Stated exercise
Find the line that contains "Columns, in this". Repeat that line and all lines following it, exactly, through the end of the listing below.

<<<<

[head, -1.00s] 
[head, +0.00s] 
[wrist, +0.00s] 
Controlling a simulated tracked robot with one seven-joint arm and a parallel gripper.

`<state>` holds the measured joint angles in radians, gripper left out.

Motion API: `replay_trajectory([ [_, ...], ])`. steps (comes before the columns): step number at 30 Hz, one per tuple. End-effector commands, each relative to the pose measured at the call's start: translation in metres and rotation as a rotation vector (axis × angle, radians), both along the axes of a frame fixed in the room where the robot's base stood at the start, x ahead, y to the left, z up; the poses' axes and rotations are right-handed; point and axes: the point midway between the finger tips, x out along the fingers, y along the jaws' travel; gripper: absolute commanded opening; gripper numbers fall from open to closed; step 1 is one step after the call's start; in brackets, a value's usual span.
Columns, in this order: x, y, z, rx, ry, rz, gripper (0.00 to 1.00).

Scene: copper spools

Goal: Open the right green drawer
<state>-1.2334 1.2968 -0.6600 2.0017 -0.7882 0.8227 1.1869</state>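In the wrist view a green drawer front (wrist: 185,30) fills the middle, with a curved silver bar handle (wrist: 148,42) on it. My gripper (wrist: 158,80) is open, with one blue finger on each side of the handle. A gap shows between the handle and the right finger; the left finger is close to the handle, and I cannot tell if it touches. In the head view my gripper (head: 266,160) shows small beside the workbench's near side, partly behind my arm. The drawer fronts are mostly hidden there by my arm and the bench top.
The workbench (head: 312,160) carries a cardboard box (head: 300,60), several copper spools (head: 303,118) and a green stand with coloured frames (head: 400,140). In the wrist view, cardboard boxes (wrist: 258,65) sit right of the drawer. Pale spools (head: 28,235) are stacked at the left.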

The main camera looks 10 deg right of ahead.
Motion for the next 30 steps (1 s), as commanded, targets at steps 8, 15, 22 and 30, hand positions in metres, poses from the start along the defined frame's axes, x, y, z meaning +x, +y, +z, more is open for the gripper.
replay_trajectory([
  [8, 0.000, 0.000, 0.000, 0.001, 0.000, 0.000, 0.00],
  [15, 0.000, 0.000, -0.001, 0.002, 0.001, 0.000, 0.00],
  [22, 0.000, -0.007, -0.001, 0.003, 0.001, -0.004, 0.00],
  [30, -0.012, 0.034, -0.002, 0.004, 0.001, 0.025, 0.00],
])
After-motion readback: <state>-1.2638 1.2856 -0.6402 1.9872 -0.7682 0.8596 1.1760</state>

>>>>

Solved problem
Columns, in this order: x, y, z, rx, ry, rz, gripper (0.00 to 1.00).

Scene: copper spools

Goal: Open the right green drawer
<state>-1.2334 1.2968 -0.6600 2.0017 -0.7882 0.8227 1.1869</state>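In the wrist view a green drawer front (wrist: 185,30) fills the middle, with a curved silver bar handle (wrist: 148,42) on it. My gripper (wrist: 158,80) is open, with one blue finger on each side of the handle. A gap shows between the handle and the right finger; the left finger is close to the handle, and I cannot tell if it touches. In the head view my gripper (head: 266,160) shows small beside the workbench's near side, partly behind my arm. The drawer fronts are mostly hidden there by my arm and the bench top.
The workbench (head: 312,160) carries a cardboard box (head: 300,60), several copper spools (head: 303,118) and a green stand with coloured frames (head: 400,140). In the wrist view, cardboard boxes (wrist: 258,65) sit right of the drawer. Pale spools (head: 28,235) are stacked at the left.

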The main camera looks 10 deg right of ahead.
Motion for the next 30 steps (1 s), as commanded, targets at steps 8, 15, 22 and 30, hand positions in metres, poses from the start along the defined frame's axes, x, y, z meaning +x, +y, +z, more is open for the gripper.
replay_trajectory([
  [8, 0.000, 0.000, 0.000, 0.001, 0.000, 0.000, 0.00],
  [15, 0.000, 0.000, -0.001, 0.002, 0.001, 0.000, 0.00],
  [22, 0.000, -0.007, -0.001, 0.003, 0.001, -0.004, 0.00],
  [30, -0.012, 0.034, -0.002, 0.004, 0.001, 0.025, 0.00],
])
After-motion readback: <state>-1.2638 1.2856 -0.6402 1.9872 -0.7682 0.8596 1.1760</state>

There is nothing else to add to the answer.